Sieben Jahre ist es nun her, dass Hertha BSC in der Saison 1997/1998 in die Erste Bundesliga zurückkehrte. Man kann nicht behaupten, dass sich der Verein dabei um den Titel „Meister des Understatements“ bemüht hat. Zu Beginn fast jeder Saison war Hertha laut. Wer es gut mit dem Klub meint, wird sagen, zu Recht. Nur zweimal erreichte der Verein keinen einstelligen Tabellenplatz: in der ersten Saison (Platz 11) und eben in der vergangenen (Platz 12). Meint man es weniger gut mit dem Hauptstadtverein, muss man feststellen, dass das einzig wirklich Meisterliche, was der Klub in dieser Zeit hervorgebracht hat, das beste Maskottchen der Bundesliga ist: Herthinho.

Vielleicht ist es in diesem Jahr an der Zeit, den Trainingsauftakt ausnahmsweise etwas leiser zu gestalten. Vielleicht klingt die Mahnung von Hans Meyer noch nach, der Teile des Kaders als „überschätzt“ deklarierte. Vielleicht hilft auch ein Blick in die jüngere Vereinshistorie, aus der hervorgeht, dass Hertha dann am besten war, wenn die Ziele etwas niedriger geschraubt wurden. So wie 1998, als Dieter Hoeneß einen „gesicherten Mittelfeldplatz“ als Devise ausgab und Hertha in der Champions League landete. Oder wie 2001, als der Manager als Ziel Platz fünf vorgab und mit Tabellenrang vier die zweitbeste Platzierung seit der Rückkehr erreicht wurde. Dieter Hoeneß war es überraschenderweise auch, der bereits zum Saisonauftakt 1999 den Einbruch der letzten Saison voraussagte. „Wir werden“, sagte er damals, „die Entwicklung in der Geschwindigkeit nicht durchhalten können. Wir werden zwangsläufig Fehler machen, um uns dann auf hohem Niveau zu konsolidieren.“ Die Fehler, so scheint es zumindest in Erinnerung an die vergangene Saison, sind nun gemacht.
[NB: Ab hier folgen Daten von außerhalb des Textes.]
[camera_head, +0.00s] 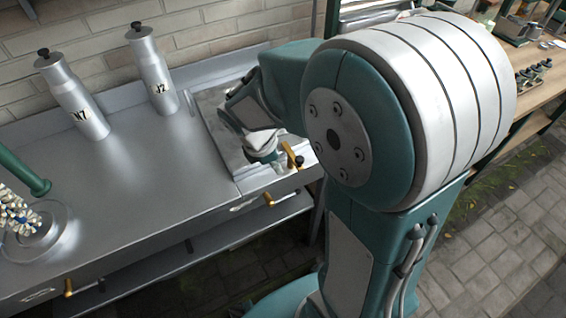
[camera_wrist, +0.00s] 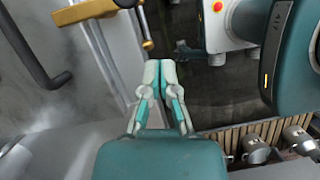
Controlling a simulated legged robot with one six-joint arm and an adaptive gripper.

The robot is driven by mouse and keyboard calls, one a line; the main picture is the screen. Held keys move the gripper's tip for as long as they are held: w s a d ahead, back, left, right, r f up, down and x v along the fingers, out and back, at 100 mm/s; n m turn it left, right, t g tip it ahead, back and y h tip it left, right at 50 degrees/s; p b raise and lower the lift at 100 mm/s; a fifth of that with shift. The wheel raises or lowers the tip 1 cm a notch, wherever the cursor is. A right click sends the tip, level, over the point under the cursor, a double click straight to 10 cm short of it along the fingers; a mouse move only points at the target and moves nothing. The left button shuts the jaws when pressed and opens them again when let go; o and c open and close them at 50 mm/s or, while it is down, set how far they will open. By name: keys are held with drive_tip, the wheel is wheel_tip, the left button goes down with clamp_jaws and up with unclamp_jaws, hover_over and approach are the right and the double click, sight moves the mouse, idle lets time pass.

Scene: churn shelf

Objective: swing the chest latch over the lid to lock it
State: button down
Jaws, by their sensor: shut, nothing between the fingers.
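The chest's flat metal lid (camera_head: 213,128) lies at the right end of the steel counter in the head view, partly covered by my arm. A brass latch with a black grip (camera_head: 291,153) stands at its front right corner. In the wrist view, a brass bar (camera_wrist: 86,11) with a bent dark handle at the upper left looks like this latch. My gripper (camera_wrist: 160,72) is shut and empty, with its fingertips together, to the right of and apart from that bar. In the head view my gripper (camera_head: 263,146) is over the lid's front part, just left of the latch; its fingertips are unclear.
Two metal bottles, marked N7 (camera_head: 75,97) and J2 (camera_head: 153,72), stand at the back of the counter (camera_head: 150,190). A brass-ended handle (camera_head: 270,199) is on the counter front. A glass dish (camera_head: 38,232) stands at the left. The counter's middle is clear.

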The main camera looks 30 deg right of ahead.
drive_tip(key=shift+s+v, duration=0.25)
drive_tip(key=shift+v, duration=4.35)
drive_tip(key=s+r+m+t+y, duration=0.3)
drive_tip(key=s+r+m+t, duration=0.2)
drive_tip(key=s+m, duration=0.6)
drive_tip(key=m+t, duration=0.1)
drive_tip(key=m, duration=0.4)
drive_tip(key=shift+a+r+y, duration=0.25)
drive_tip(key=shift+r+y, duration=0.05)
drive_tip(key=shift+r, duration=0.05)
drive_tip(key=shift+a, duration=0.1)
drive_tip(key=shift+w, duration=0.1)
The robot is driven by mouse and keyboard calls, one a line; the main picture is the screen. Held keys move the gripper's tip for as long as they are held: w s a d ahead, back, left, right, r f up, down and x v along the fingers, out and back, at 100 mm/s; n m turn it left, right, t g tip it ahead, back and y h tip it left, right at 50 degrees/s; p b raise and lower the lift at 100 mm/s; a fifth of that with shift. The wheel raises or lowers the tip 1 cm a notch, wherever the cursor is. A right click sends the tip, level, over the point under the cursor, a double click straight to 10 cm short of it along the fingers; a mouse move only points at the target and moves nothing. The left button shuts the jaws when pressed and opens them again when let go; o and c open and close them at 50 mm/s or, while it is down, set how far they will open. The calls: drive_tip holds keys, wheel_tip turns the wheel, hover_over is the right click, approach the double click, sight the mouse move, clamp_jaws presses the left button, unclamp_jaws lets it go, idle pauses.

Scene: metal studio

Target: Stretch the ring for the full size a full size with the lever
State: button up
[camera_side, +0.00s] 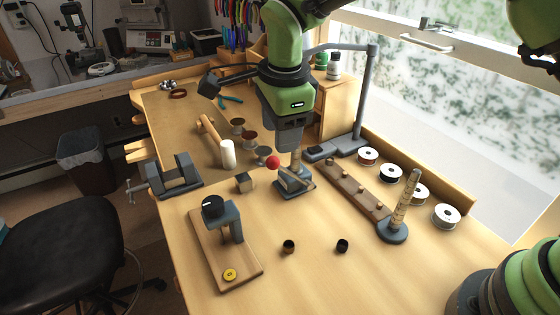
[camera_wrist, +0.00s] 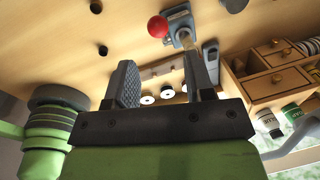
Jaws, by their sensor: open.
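The stretcher stands at mid-bench, with a grey base (camera_side: 290,192) and a lever that ends in a red ball (camera_side: 273,162). In the wrist view the red ball (camera_wrist: 157,26) shows beyond my fingertips, beside the grey base (camera_wrist: 180,16). My gripper (camera_side: 296,157) is above and just behind the stretcher in the side view, partly hiding its upright. Its two fingers (camera_wrist: 160,65) are apart with nothing clearly held between them. I cannot make out a ring on the stretcher; it may be too small or hidden.
A tall graduated cone (camera_side: 407,200) stands on a round base to the right, beside a wooden rail (camera_side: 355,190) with knobs. A wooden stand (camera_side: 228,250) is front left. A lamp (camera_side: 358,110) stands behind.

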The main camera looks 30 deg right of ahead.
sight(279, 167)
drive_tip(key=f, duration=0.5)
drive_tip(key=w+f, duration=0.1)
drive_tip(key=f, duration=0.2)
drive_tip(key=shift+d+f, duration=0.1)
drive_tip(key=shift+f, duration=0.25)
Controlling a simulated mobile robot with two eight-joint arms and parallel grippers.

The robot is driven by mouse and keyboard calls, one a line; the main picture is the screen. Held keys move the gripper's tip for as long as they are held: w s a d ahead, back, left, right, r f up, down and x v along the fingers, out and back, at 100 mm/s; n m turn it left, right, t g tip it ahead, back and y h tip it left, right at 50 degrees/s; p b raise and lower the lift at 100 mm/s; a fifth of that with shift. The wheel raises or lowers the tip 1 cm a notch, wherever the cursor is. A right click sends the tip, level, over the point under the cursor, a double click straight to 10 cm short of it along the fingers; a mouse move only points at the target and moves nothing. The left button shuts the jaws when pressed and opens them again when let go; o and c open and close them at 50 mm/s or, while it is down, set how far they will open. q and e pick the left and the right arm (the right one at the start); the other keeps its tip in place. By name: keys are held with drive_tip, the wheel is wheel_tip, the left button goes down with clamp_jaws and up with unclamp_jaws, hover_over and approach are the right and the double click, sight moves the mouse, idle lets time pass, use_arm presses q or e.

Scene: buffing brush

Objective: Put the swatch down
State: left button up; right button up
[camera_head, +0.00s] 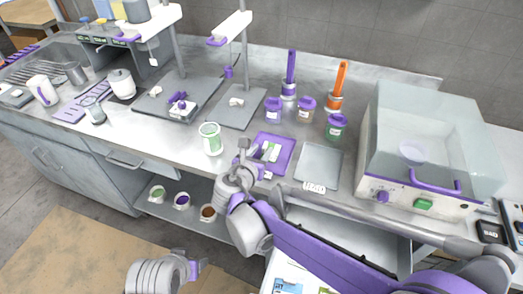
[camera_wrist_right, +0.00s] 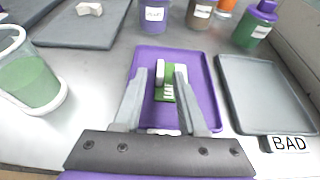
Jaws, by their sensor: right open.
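The swatch (camera_wrist_right: 168,90) is a small green piece with white parts. It lies on the purple tray (camera_wrist_right: 207,88) and also shows in the head view (camera_head: 272,152), partly hidden by my right gripper. My right gripper (camera_wrist_right: 162,76) is open, with its two grey fingers on either side of the swatch in the wrist view. I cannot tell whether either finger touches it. In the head view the right gripper (camera_head: 253,152) is over the left part of the purple tray (camera_head: 287,143). My left gripper (camera_head: 194,269) is low at the bottom left, away from the counter.
A grey tray (camera_head: 319,162) with a BAD label lies right of the purple one. A cup with green contents (camera_head: 211,139) stands to the left. Lidded jars (camera_head: 306,110) and two brushes (camera_head: 336,92) stand behind. A clear-covered machine (camera_head: 420,140) is at right.

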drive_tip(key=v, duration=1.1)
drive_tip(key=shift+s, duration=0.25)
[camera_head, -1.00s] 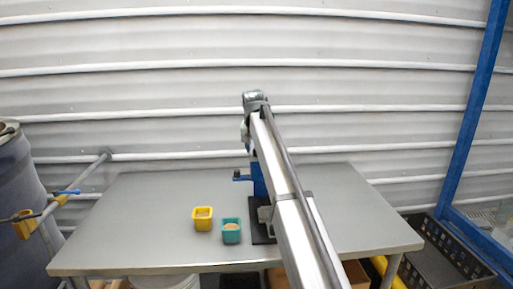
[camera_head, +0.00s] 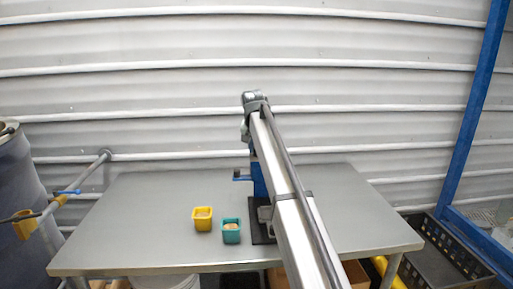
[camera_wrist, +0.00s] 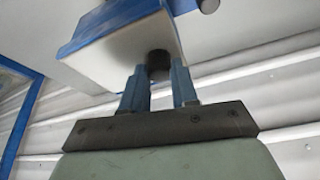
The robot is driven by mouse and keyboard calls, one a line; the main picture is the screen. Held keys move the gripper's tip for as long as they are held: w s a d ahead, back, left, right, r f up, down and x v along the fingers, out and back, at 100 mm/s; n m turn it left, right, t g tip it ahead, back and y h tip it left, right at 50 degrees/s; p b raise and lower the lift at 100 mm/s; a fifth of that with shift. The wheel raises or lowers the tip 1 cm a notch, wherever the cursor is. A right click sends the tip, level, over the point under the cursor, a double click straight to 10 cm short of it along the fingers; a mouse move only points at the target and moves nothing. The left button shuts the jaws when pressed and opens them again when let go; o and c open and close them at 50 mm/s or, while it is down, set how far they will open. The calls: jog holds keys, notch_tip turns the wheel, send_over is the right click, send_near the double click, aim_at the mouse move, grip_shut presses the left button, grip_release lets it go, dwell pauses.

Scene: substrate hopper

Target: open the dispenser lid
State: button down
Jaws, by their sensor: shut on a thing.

Spätestens 2009, so lautet das selbst formulierte Ziel der Hertha, wolle man die Meisterschaft nach Berlin holen. Im kommenden Jahr wird das niemand von ihr erwarten. Vielleicht ein gutes Omen. Gerade jetzt, da letzten Freitag auch noch bekannt wurde, dass den nach der Vorbereitung sicherlich Teufelsberg-erprobten Spielern ein ganz neuer Weg nach oben eröffnet wurde. Die Meldung lautete: „Berlins Olympiastadion bekommt eine Kapelle.“ Nicht irgendeine, sondern „die größte der Welt“. Ganz ohne Superlativ geht es wohl doch nicht.